* start *

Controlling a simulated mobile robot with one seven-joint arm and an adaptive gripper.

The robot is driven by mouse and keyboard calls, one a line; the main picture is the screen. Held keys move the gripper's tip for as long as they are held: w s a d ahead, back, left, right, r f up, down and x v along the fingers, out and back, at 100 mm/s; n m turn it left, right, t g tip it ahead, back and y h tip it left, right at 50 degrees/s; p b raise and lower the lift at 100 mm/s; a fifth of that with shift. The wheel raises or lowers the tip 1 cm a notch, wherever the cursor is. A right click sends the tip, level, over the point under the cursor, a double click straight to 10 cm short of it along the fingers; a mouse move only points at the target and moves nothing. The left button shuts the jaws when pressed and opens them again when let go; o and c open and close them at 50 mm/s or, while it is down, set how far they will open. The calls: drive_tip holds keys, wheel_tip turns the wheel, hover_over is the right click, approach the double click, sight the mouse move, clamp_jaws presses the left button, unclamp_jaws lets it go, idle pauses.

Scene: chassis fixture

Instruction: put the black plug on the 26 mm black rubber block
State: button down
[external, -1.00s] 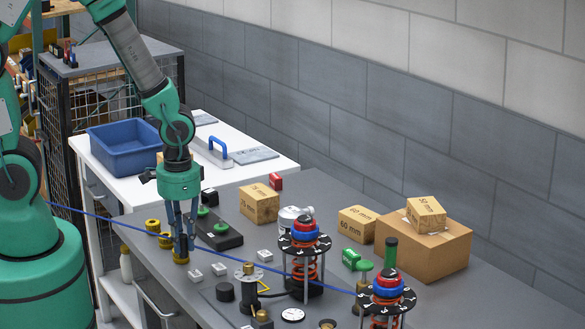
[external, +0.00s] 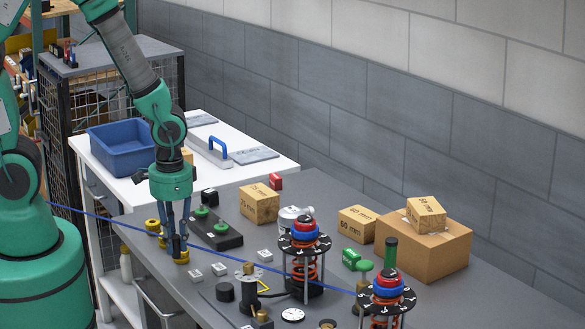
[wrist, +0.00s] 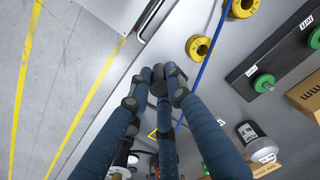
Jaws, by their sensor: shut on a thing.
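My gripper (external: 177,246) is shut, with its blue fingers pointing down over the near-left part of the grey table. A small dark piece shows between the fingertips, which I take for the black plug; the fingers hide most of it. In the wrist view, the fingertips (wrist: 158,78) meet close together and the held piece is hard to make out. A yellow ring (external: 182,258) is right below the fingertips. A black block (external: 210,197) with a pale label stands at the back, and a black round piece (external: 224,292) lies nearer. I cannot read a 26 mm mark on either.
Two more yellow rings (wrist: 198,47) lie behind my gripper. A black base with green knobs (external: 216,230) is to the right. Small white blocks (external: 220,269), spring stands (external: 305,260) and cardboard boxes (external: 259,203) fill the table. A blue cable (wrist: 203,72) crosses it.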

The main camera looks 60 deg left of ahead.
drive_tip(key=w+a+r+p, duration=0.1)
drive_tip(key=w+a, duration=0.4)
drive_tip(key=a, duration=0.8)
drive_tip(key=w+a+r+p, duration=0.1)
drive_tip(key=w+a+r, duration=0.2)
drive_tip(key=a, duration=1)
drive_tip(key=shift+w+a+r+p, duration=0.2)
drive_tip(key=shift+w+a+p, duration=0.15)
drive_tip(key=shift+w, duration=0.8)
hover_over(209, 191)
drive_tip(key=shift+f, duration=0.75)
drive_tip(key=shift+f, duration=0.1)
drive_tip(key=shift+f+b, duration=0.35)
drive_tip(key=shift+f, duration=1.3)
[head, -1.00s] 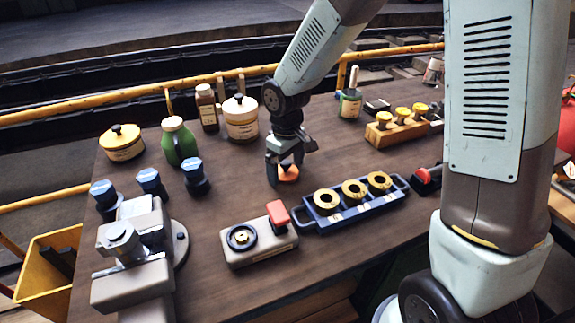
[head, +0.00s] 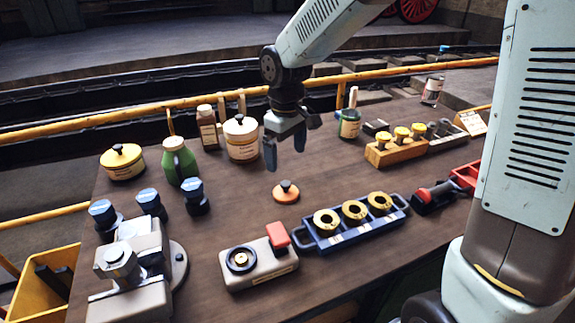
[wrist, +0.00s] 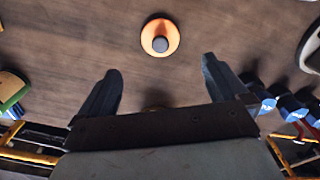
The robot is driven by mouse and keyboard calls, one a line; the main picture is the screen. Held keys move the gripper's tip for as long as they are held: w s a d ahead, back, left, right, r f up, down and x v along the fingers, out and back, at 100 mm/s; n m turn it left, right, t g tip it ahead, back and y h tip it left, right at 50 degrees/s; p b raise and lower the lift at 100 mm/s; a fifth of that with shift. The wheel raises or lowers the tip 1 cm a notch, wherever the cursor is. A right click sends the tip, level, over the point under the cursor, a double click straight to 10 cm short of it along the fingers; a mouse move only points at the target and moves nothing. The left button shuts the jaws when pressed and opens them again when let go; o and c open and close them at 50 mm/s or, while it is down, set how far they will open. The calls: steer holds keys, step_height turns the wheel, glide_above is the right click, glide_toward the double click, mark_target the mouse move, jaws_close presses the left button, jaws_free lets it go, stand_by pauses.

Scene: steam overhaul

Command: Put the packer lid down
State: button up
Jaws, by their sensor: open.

* end *

=== TO DO ===
Each entry above is to be written out again unchanged, apart from the pictures, which are left out.

=== THE REPLY ===
Controlling a simulated mobile robot with one seven-joint arm and an adaptive gripper.

The robot is driven by mouse and keyboard calls, one a line; the main picture is the screen. Held keys move the gripper's tip for as long as they are held: w s a d ahead, back, left, right, r f up, down and x v along the fingers, out and back, at 100 mm/s; n m turn it left, right, t g tip it ahead, back and y h tip it left, right at 50 degrees/s; p b raise and lower the lift at 100 mm/s; a fifth of that with shift. The wheel raises or lowers the tip 1 cm a notch, wherever the cursor is. A right click sends the tip, level, over the point under the cursor, a double click straight to 10 cm short of it along the fingers; a mouse move only points at the target and moves nothing. The left button shuts the jaws when pressed and opens them again when let go; o and c open and close them at 50 mm/s or, while it is down, set how far they will open. The calls: drive_tip holds keys, wheel_tip turns the wheel, hover_over is the right click, approach the double click, sight the mouse move, clamp_jaws presses the left button, unclamp_jaws lets it go, idle pauses.

Scene: chassis fixture

Instruction: put the black plug on the 26 mm black rubber block
State: button down
[external, -1.00s] 
[external, +0.00s] 
[wrist, +0.00s] 
Jaws, by their sensor: shut on a thing.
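My gripper (external: 177,246) is shut, with its blue fingers pointing down over the near-left part of the grey table. A small dark piece shows between the fingertips, which I take for the black plug; the fingers hide most of it. In the wrist view, the fingertips (wrist: 158,78) meet close together and the held piece is hard to make out. A yellow ring (external: 182,258) is right below the fingertips. A black block (external: 210,197) with a pale label stands at the back, and a black round piece (external: 224,292) lies nearer. I cannot read a 26 mm mark on either.
Two more yellow rings (wrist: 198,47) lie behind my gripper. A black base with green knobs (external: 216,230) is to the right. Small white blocks (external: 220,269), spring stands (external: 305,260) and cardboard boxes (external: 259,203) fill the table. A blue cable (wrist: 203,72) crosses it.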

The main camera looks 60 deg left of ahead.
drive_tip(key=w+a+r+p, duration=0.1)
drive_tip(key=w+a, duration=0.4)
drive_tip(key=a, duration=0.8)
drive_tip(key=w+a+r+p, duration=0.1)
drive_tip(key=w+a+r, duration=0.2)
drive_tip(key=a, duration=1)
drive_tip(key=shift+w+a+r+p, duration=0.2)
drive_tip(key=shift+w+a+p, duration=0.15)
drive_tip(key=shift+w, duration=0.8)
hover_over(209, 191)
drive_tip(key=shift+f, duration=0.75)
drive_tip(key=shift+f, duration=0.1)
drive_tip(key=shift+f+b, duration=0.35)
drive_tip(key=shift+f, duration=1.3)
[head, -1.00s] 
[head, +0.00s] 
[wrist, +0.00s] 
The robot is driven by mouse and keyboard calls, one a line; the main picture is the screen. Held keys move the gripper's tip for as long as they are held: w s a d ahead, back, left, right, r f up, down and x v along the fingers, out and back, at 100 mm/s; n m turn it left, right, t g tip it ahead, back and y h tip it left, right at 50 degrees/s; p b raise and lower the lift at 100 mm/s; a fifth of that with shift. The wheel raises or lowers the tip 1 cm a notch, wherever the cursor is. A right click sends the tip, level, over the point under the cursor, a double click straight to 10 cm short of it along the fingers; a mouse move only points at the target and moves nothing. The left button shuts the jaws when pressed and opens them again when let go; o and c open and close them at 50 mm/s or, while it is down, set how far they will open. The calls: steer holds keys, step_height turns the wheel, glide_above is the right click, glide_toward the double click, mark_target the mouse move, jaws_close presses the left button, jaws_free lets it go, stand_by pauses.

Scene: steam overhaul

Command: Put the packer lid down
State: button up
Jaws, by their sensor: open.

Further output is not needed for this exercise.